I must also mention the lovely cover, it begs to be read.
Find yourself a secluded corner and let The Paris Time Capsule sweep you away to another time and place, you are only limited by your imagination and Ella Carey's story certainly lets you use tons of it.
No! This was not a good book but I had to finish it because I had to know the answer!
Now I know and I don't think it was worth it. I should have just looked it up.
The idea behind this book is great. There really is an apartment out there and it was interesting how this author was going to take that story and make fictional sense out of it.
When I read a book I usually find there is too much detail and I get bored. Well, I think I might stop complaining about that after reading this book.

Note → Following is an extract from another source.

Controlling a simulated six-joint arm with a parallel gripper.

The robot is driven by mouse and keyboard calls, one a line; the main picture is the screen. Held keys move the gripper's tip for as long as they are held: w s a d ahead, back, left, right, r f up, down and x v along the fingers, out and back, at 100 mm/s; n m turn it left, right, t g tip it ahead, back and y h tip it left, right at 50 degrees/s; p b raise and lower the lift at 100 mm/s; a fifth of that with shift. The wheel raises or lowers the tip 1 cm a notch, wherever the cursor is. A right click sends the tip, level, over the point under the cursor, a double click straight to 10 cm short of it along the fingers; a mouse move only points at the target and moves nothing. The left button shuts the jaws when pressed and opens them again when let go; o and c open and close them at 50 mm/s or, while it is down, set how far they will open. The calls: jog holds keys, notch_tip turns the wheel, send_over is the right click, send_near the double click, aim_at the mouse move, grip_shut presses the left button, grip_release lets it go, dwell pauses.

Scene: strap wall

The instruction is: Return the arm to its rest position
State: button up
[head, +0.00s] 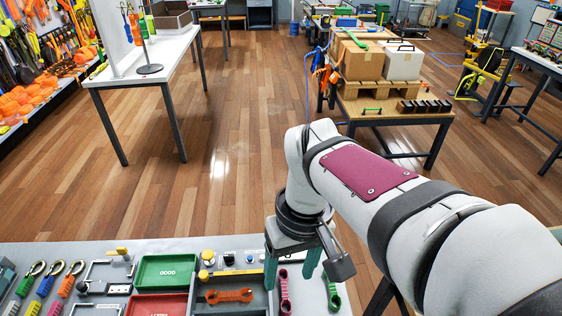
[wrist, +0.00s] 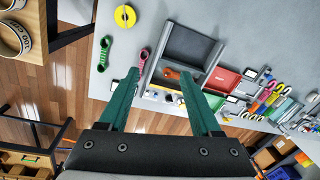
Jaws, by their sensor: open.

Things happenend like... Girl walks up to bar, orders glass of wine, says something to the man next to her, he responds, and now she's tipsy from too much wine?!? I didn't even know her wine arrived in that short time frame and boy, she must have guzzled down that thing!! That's what I mean by lack of details.
Other instances are equally annoying. Someone will say something and another character will be offended. I'm like, whoa where did that come from? So then I go back and re read that part and yes, I guess if you KNEW it was said in an offending way it makes sense but you weren't told that. Other times people say rude things (or what I assume are rude) and the main character doesn't seem bothered.
The main character also continuously let's everyone push her around. Annoying! Especially when she's finally got the information she's looking for (or she at least thinks she does) she doesn't even take the time to read it? Sure she tries, she makes excuses to go to the bathroom....seriously??? Are you that much of an wimp that you can't tell whoever you're with to shut the hell up and let you read something important??? (Said in the nicest way possible of course lol)
So no, this was not a good book. A good story with lots of potential and a neat mystery but too annoying to be worth it.